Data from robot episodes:
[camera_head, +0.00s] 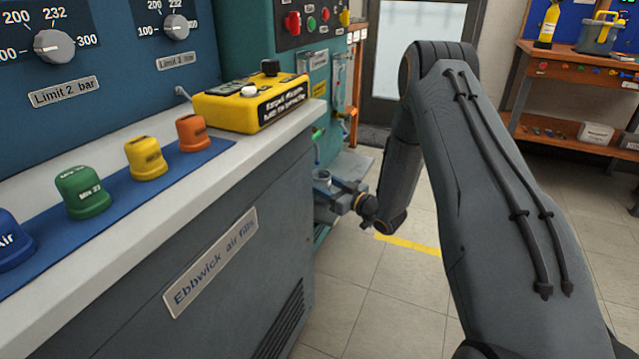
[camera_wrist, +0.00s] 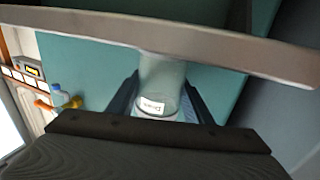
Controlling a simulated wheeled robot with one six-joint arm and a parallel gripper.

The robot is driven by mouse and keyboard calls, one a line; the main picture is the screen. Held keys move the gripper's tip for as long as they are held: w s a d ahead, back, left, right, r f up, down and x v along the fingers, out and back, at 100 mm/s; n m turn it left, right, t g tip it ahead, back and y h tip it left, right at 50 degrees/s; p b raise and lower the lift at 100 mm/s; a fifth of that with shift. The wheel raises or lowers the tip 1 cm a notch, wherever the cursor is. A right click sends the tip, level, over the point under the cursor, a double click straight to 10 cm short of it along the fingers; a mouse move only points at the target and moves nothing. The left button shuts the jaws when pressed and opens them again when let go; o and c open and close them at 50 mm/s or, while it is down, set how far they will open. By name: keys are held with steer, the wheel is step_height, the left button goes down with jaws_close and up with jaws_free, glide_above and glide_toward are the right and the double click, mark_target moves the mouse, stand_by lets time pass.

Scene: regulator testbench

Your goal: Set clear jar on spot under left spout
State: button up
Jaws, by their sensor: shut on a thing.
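The clear jar (camera_wrist: 161,82) with a small white label stands between the two fingers of my gripper (camera_wrist: 163,100) in the wrist view. My gripper is shut on it. In the head view my gripper (camera_head: 338,197) is small and far off, beside the right end of the bench, with the jar's rim (camera_head: 322,175) showing at its fingers. The jar is held in front of the teal machine (camera_head: 263,40). I cannot make out the left spout or the spot under it; the bench corner hides part of the machine's lower front.
The grey bench (camera_head: 215,245) with coloured caps and a yellow box (camera_head: 251,103) fills the left. A grey-brown bar (camera_wrist: 230,52) crosses the wrist view close to the jar. A blue and yellow fitting (camera_wrist: 60,98) sits left of it. The tiled floor (camera_head: 385,315) is clear.

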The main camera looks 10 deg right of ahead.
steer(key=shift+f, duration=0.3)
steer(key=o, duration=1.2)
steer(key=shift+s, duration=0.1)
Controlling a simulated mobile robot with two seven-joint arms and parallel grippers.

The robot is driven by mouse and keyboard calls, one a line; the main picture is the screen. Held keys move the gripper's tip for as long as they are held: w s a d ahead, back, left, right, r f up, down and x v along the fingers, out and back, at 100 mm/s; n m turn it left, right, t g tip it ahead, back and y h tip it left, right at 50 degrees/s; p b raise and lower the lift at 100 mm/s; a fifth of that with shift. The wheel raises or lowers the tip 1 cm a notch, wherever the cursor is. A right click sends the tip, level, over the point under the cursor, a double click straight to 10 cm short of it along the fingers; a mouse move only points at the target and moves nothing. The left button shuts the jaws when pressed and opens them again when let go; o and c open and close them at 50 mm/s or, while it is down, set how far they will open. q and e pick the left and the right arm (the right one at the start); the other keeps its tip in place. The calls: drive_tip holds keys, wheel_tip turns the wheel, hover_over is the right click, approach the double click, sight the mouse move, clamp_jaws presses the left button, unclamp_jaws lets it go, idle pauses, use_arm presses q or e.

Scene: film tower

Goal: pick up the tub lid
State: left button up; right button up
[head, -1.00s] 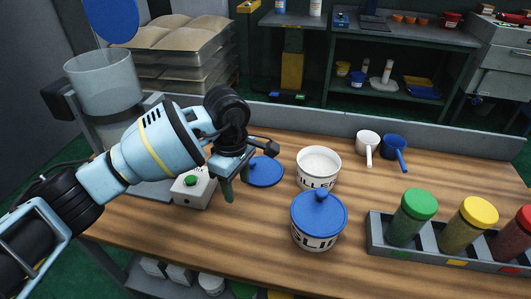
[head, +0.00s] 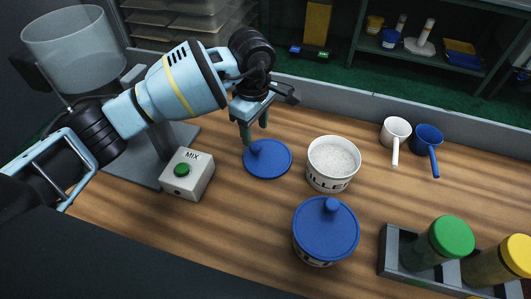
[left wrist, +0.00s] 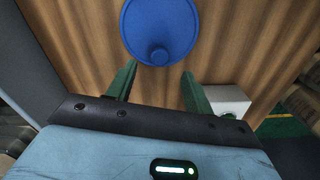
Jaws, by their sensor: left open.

Exercise directions: Scan the records above for the string "joint", then select every line that holds it.

Response to the exercise:
Controlling a simulated wheeled robot with one six-joint arm and a parallel gripper.
Controlling a simulated mobile robot with two seven-joint arms and parallel grippers.

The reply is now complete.